A run of records ::
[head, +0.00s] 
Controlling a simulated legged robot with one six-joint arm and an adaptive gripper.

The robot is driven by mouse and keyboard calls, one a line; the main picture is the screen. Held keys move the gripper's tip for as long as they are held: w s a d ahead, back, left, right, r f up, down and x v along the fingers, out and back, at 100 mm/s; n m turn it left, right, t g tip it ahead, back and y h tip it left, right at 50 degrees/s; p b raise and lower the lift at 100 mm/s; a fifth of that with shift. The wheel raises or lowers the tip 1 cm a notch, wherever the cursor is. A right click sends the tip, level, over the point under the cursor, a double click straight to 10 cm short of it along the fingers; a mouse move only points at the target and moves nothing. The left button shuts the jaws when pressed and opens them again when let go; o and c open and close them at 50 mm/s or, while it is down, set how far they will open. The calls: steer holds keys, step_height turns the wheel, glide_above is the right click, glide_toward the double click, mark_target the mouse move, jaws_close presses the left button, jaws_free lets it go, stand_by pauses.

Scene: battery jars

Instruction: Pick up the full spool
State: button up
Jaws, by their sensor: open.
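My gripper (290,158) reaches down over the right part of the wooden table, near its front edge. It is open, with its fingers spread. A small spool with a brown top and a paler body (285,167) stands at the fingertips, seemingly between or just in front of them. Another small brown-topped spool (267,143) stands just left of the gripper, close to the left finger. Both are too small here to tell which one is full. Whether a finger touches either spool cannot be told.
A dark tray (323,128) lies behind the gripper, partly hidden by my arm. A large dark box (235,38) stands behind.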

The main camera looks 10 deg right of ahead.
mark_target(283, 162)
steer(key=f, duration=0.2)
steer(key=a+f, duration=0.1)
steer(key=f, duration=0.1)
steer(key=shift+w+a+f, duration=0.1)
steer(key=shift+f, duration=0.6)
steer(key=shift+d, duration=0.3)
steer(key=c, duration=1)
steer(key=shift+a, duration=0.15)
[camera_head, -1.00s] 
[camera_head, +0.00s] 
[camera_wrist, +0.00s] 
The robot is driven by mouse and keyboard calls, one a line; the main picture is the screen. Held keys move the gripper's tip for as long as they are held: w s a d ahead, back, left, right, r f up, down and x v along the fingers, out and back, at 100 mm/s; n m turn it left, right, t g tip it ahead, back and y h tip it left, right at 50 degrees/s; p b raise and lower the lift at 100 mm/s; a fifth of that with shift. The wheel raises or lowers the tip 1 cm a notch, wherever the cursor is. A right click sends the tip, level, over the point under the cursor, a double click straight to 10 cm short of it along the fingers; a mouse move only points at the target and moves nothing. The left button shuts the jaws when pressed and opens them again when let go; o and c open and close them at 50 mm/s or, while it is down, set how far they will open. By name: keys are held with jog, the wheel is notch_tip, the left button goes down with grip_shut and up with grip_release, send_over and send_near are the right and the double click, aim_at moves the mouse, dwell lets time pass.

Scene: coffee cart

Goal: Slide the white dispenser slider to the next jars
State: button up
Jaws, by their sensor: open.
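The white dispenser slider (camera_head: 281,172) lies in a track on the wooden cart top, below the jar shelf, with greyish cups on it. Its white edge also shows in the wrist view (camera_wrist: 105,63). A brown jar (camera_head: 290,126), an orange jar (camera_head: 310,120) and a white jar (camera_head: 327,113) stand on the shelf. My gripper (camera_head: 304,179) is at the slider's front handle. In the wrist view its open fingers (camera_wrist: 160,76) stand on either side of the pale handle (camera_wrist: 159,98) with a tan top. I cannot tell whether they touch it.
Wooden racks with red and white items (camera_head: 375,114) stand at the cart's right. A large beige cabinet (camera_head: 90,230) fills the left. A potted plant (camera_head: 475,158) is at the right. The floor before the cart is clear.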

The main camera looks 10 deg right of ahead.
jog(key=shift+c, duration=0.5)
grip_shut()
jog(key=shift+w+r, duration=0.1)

WORK REQUIRED ::
Identify each line of the material where the word "jars" shows up, and copy it.

COMPLETE ANSWER ::
Scene: battery jars
Goal: Slide the white dispenser slider to the next jars

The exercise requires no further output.